We can help with all of these so just give us a call to arrange a review.
6. Review your risk profile
Where is your money invested? Does it still match your risk profile?
If you are approaching retirement, you will probably want to take fewer risks with your money. It may be prudent to reduce your exposure in certain markets, and even stocks and shares generally. Consider switching your gains into lower-risk funds. Specialist financial advice can help you strike the right balance in your portfolio.
7. Review your mortgage rate
The rates charged for mortgages†are on the up but there are still plenty of great competitive remortgage deals available, with fees such as valuations and legal fees paid.
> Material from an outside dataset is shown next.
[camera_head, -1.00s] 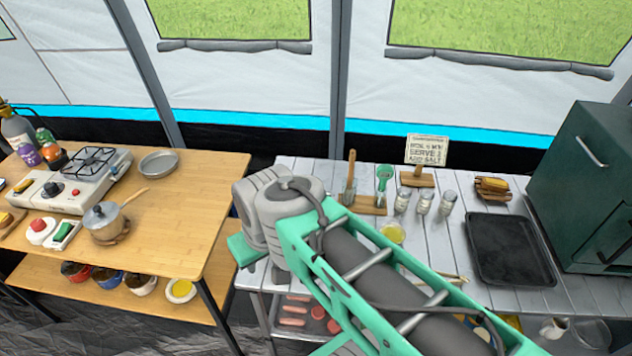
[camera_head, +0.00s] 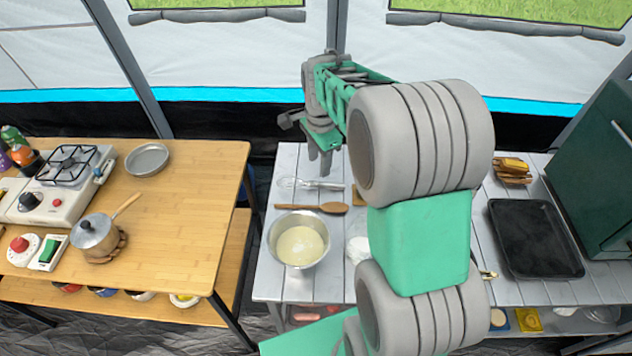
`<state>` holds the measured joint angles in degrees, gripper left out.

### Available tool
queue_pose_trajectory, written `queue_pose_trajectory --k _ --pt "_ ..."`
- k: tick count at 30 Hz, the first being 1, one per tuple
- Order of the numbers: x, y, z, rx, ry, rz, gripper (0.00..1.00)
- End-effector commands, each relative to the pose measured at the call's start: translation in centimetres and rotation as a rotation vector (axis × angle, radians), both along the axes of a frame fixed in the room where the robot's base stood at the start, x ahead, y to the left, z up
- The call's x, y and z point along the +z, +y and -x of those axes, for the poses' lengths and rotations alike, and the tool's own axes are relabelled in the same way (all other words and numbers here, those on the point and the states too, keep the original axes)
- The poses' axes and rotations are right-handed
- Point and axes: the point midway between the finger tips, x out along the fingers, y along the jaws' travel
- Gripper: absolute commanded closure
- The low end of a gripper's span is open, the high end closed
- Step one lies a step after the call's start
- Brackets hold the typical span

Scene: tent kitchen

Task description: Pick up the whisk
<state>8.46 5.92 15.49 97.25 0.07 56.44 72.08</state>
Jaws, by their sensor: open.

If you haven’t reviewed your mortgage for a while, it may pay great dividends to do so now. You could save thousands of pounds!
There are some great rates available and with the election result now known and Brexit ahead, we have no way of predicting if they will stick around!
Remember, your home may be repossessed if you do not keep up repayments on your mortgage.
8. Start saving for your children’s future
There’s no time like the present to start saving for your children’s future. If say, you invested just £84 per month for 18 years, you could build a lump sum of £25,000*. That would go a long way to helping your child get a foot on the housing ladder.
You can invest a lot more than that without having to pay tax on the growth or income. For example, in the current tax year, you can save up to £4,368 into a Junior ISA or, if applicable, a Child Tax Fund.
9. Make sure your will is up-to-date
More on this and other things you need to plan for in the event of your death in our other article this month!
10. Dream a little!
Thinking about how to get your finances in tip-top condition may also help you think a little more strategically. Give yourself time to focus on your personal aims in life too.
When do you plan on retiring? Maybe you would like to buy a holiday home or retire overseas. Your long-term life goals will likely have an impact on at least some of what you do financially this year.
Good luck with your New Year’s resolutions…now go get yourself down that gym!